With Hitler's ascent, non-Aryans were prohibited from taking parish posts, and when Bonhoeffer was offered such a post in the fall of 1933, he refused it in protest of the racist policy. Disheartened by the German Church's complacency with the Nazi regime, he decided to accept a position at a German-speaking congregation in London.

The opponents of Nazi interference in Church affairs formed the "Confessing Church," and some members, including Bonhoeffer, advocated open resistance against Nazism. The more moderate Protestants made what they saw as necessary compromises to retain their clerical authority despite expanding Nazi control. But under increasing Gestapo scrutiny, the Confessing Church was soon immobilized.

Bonhoeffer returned to Germany to teach at Finkenwalde, a Confessing Church seminary, where he continued to train clergy for the Confessing Church. But the official church barred his students from taking its clerical posts. In August 1937, the regime announced the Himmler Decree, which declared the training and examination of Confessing ministry candidates illegal. Finkenwalde was closed in September 1937; some of Bonhoeffer's students were arrested.

Resistance

Bonhoeffer went into hiding for the next two years; he traveled secretly from one eastern German village to another to help his students in their small illegal parishes. In January 1938, he was banned from Berlin, and in September 1940, he was forbidden to speak in public.

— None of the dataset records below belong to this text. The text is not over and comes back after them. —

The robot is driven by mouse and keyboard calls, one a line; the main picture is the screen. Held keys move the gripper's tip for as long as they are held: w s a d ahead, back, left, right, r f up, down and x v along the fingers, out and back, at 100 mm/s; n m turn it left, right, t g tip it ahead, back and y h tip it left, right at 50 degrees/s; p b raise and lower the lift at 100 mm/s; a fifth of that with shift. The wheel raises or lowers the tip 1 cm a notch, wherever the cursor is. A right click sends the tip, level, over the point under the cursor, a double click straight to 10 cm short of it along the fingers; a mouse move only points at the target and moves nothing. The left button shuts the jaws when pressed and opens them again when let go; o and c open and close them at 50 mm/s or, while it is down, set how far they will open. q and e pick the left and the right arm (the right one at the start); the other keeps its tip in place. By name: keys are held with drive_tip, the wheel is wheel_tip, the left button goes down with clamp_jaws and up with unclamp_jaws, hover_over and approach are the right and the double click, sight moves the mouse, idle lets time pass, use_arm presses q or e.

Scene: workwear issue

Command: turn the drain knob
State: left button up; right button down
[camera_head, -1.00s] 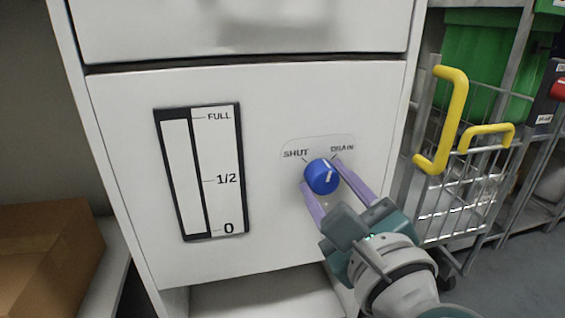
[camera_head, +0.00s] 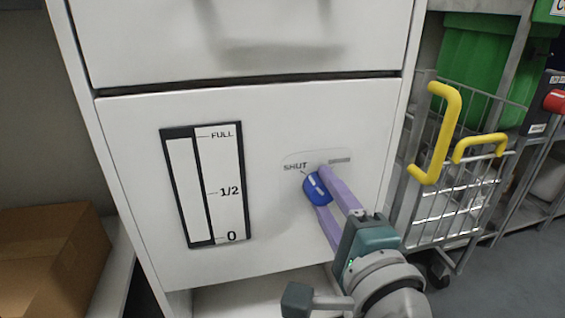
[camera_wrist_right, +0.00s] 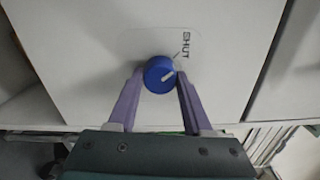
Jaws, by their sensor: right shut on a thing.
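The blue drain knob (camera_head: 314,188) sits on the white cabinet's lower front panel (camera_head: 270,240), beside the printed word SHUT. The DRAIN label is mostly hidden or blurred behind my finger. The knob's white mark leans to the upper left in the head view, towards SHUT. My right gripper (camera_head: 325,190) is shut on the knob, with its purple fingers on either side of it. The wrist view shows the knob (camera_wrist_right: 158,76) between the two fingertips. My left gripper is not in view.
A level gauge (camera_head: 205,188) marked FULL, 1/2 and 0 is left of the knob. A cardboard box (camera_head: 50,260) stands at the lower left. A wire trolley (camera_head: 450,190) with yellow handles is close on the right, with a green bin (camera_head: 485,70) behind.

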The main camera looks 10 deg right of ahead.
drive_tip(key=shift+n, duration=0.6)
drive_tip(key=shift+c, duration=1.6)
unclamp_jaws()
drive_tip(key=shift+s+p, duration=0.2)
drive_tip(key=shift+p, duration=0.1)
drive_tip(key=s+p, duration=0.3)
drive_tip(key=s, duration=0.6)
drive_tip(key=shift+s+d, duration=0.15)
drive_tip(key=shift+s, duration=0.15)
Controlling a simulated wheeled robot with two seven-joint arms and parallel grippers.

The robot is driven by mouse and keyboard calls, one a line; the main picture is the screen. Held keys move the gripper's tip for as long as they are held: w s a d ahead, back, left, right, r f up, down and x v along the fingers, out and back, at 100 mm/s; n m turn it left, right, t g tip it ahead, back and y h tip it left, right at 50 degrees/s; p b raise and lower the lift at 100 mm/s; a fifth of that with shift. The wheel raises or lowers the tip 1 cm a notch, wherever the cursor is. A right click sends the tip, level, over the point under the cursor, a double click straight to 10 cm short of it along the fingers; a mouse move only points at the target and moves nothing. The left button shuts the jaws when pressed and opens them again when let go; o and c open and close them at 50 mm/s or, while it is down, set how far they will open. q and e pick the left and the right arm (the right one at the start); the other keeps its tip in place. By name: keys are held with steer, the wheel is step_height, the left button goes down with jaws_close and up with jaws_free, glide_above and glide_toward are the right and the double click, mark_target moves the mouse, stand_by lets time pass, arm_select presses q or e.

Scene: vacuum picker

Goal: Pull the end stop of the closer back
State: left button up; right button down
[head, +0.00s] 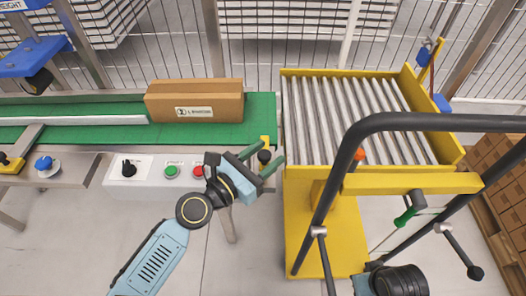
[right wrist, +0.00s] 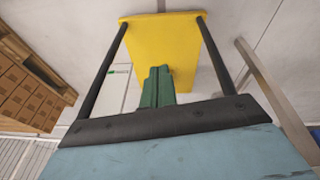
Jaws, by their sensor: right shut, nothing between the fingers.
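The end stop (head: 265,141) is a small yellow piece at the right end of the green conveyor belt, with a round black knob (head: 264,156) on it. My left gripper (head: 257,160) is at this corner with its two green fingers apart, one on each side of the knob. Whether the fingers touch the knob cannot be told. A brown carton (head: 195,101) with a white label lies on the belt, left of the stop. My right gripper shows in the right wrist view (right wrist: 157,86), its green fingers together and empty, in front of a yellow plate (right wrist: 165,45).
A yellow cart with a roller top (head: 350,120) stands right of the conveyor, with a dark tubular handle (head: 430,122). A control panel (head: 150,168) with a black knob and green and red buttons is below the belt. Stacked cartons (head: 505,185) stand far right.

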In the midst of political turmoil, Bonhoeffer continued to question the proper role of a Christian in Nazi Germany. When German synagogues and Jewish businesses were burned and demolished on Kristallnacht, November 9, 1938, Bonhoeffer immediately left for Berlin, despite having been banned by the Gestapo, to investigate the destruction. After his return, when his students were discussing the theological significance of Kristallnacht, Bonhoeffer rejected the theory that Kristallnacht had resulted from "the curse which had haunted the Jews since Jesus' death on the cross." Instead, Bonhoeffer called the pogrom an example of the "sheer violence" of Nazism's "godless face."2

The Confessing Church resistance expanded its efforts to help "non-Aryan" refugees leave the country. One member of the resistance movement was the passionate anti-Nazi, Hans von Dohnanyi, a lawyer married to Bonhoeffer's sister. In early 1939, Dohnanyi was transferred from the Justice Department to the Armed Forces High Command Office of Military Intelligence, and used his new post to inform Bonhoeffer that war was imminent. Bonhoeffer, knowing that he would never fight in Hitler's army, left the country in June 1939 for a teaching position at Union Seminary in New York.

But upon arrival in the United States, Bonhoeffer realized that he had been mistaken, that if he did not lead his people during the difficult years of war and turmoil, then he could not partake in the postwar revival of German Christan life. His place, he decided, was in Germany; he returned only a month after his departure, in July 1939. He undertook a more active effort to undermine the regime. With international contacts in the ecumenical movement, he became a crucial leader in the German underground movement.

In October 1940, despite previous Gestapo tracking, Bonhoeffer gained employment as an agent for Hans von Dohnanyi's Office of Military Intelligence, supposedly working for the expansion of Nazism. In reality, he worked for the expansion of the anti-Nazi resistance. During his 1941 and 1942 visits to Italy, Switzerland, and the Scandinavian countries, he attempted to gain foreign support for the resistance movement.

Arrest

While plans to topple Hitler progressed only slowly, the need to evacuate more Jewish refugees became increasingly urgent. In early 1943, however, the Gestapo, which had traced Bonhoeffer and Dohnanyi's large monetary sums intended for Jewish immigrants, foiled plans for a new refugee rescue mission. Bonhoeffer and Dohnanyi were arrested in April 1943.

Initially, the Gestapo believed that Bonhoeffer and Dohnanyi were embezzling money for their own interests. Then the truth began to leak out, and Bonhoeffer was subsequently charged with conspiring to rescue Jews, using official travel for other interests, and abusing his intelligence position to keep Confessing Church pastors out of the military. But the extent of Bonhoeffer's resistance activities was not fully realized for months.

In October 1944, Bonhoeffer was moved to the Gestapo prison in Berlin. In February 1945, he was taken to the Buchenwald concentration camp, and then to the Flossenbürg concentration camp, where he was hanged on April 9, 1945. Hans von Dohnanyi was executed soonthereafter.